▶ **Problem**:
Repeat every line below exactly, word for word.

▶ **Task inputs**:
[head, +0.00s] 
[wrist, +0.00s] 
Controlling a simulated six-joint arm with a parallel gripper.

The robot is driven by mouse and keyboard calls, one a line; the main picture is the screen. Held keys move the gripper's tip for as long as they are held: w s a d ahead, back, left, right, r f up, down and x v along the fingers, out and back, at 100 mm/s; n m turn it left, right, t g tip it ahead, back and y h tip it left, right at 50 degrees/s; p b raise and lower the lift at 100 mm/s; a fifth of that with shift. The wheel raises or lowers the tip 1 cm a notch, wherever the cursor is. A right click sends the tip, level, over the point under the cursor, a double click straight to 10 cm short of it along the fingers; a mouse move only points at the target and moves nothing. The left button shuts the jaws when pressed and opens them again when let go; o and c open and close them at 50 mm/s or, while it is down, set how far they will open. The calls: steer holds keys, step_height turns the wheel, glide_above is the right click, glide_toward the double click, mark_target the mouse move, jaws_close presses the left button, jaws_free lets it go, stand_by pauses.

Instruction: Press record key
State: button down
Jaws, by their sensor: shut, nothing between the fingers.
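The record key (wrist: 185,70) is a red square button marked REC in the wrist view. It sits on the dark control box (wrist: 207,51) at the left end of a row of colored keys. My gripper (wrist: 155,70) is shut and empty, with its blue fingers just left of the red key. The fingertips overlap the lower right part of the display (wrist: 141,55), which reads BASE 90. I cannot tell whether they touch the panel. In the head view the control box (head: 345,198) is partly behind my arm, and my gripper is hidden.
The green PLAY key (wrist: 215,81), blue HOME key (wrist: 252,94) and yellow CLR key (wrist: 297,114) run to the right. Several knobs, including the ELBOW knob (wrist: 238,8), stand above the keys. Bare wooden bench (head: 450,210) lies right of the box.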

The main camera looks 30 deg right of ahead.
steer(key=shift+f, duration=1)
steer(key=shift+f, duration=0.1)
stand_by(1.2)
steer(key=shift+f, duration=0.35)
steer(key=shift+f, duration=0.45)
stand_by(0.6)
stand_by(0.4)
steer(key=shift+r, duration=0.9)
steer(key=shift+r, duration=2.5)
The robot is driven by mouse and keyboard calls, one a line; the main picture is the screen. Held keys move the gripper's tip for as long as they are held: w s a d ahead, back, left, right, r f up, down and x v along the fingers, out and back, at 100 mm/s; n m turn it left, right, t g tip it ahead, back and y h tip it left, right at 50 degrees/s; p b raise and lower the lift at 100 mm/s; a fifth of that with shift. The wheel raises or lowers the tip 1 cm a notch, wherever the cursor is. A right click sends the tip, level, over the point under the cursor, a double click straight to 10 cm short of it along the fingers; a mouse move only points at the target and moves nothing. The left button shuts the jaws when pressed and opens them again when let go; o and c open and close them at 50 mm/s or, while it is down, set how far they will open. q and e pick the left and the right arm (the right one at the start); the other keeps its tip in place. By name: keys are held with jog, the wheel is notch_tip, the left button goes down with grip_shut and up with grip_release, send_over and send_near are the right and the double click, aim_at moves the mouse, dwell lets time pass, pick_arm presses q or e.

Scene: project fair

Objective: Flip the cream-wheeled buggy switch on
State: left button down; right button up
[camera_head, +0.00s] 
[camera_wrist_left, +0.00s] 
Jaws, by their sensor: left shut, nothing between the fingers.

▶ **Task output**:
[head, +0.00s] 
[wrist, +0.00s] 
Controlling a simulated six-joint arm with a parallel gripper.

The robot is driven by mouse and keyboard calls, one a line; the main picture is the screen. Held keys move the gripper's tip for as long as they are held: w s a d ahead, back, left, right, r f up, down and x v along the fingers, out and back, at 100 mm/s; n m turn it left, right, t g tip it ahead, back and y h tip it left, right at 50 degrees/s; p b raise and lower the lift at 100 mm/s; a fifth of that with shift. The wheel raises or lowers the tip 1 cm a notch, wherever the cursor is. A right click sends the tip, level, over the point under the cursor, a double click straight to 10 cm short of it along the fingers; a mouse move only points at the target and moves nothing. The left button shuts the jaws when pressed and opens them again when let go; o and c open and close them at 50 mm/s or, while it is down, set how far they will open. The calls: steer holds keys, step_height turns the wheel, glide_above is the right click, glide_toward the double click, mark_target the mouse move, jaws_close presses the left button, jaws_free lets it go, stand_by pauses.

Instruction: Press record key
State: button down
Jaws, by their sensor: shut, nothing between the fingers.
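The record key (wrist: 185,70) is a red square button marked REC in the wrist view. It sits on the dark control box (wrist: 207,51) at the left end of a row of colored keys. My gripper (wrist: 155,70) is shut and empty, with its blue fingers just left of the red key. The fingertips overlap the lower right part of the display (wrist: 141,55), which reads BASE 90. I cannot tell whether they touch the panel. In the head view the control box (head: 345,198) is partly behind my arm, and my gripper is hidden.
The green PLAY key (wrist: 215,81), blue HOME key (wrist: 252,94) and yellow CLR key (wrist: 297,114) run to the right. Several knobs, including the ELBOW knob (wrist: 238,8), stand above the keys. Bare wooden bench (head: 450,210) lies right of the box.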

The main camera looks 30 deg right of ahead.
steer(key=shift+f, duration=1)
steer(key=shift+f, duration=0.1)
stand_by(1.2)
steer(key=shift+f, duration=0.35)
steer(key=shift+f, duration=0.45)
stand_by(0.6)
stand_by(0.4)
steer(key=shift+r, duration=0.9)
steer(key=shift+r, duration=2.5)
The robot is driven by mouse and keyboard calls, one a line; the main picture is the screen. Held keys move the gripper's tip for as long as they are held: w s a d ahead, back, left, right, r f up, down and x v along the fingers, out and back, at 100 mm/s; n m turn it left, right, t g tip it ahead, back and y h tip it left, right at 50 degrees/s; p b raise and lower the lift at 100 mm/s; a fifth of that with shift. The wheel raises or lowers the tip 1 cm a notch, wherever the cursor is. A right click sends the tip, level, over the point under the cursor, a double click straight to 10 cm short of it along the fingers; a mouse move only points at the target and moves nothing. The left button shuts the jaws when pressed and opens them again when let go; o and c open and close them at 50 mm/s or, while it is down, set how far they will open. q and e pick the left and the right arm (the right one at the start); the other keeps its tip in place. By name: keys are held with jog, the wheel is notch_tip, the left button goes down with grip_shut and up with grip_release, send_over and send_near are the right and the double click, aim_at moves the mouse, dwell lets time pass, pick_arm presses q or e.

Scene: project fair

Objective: Flip the cream-wheeled buggy switch on
State: left button down; right button up
[camera_head, +0.00s] 
[camera_wrist_left, +0.00s] 
Jaws, by their sensor: left shut, nothing between the fingers.

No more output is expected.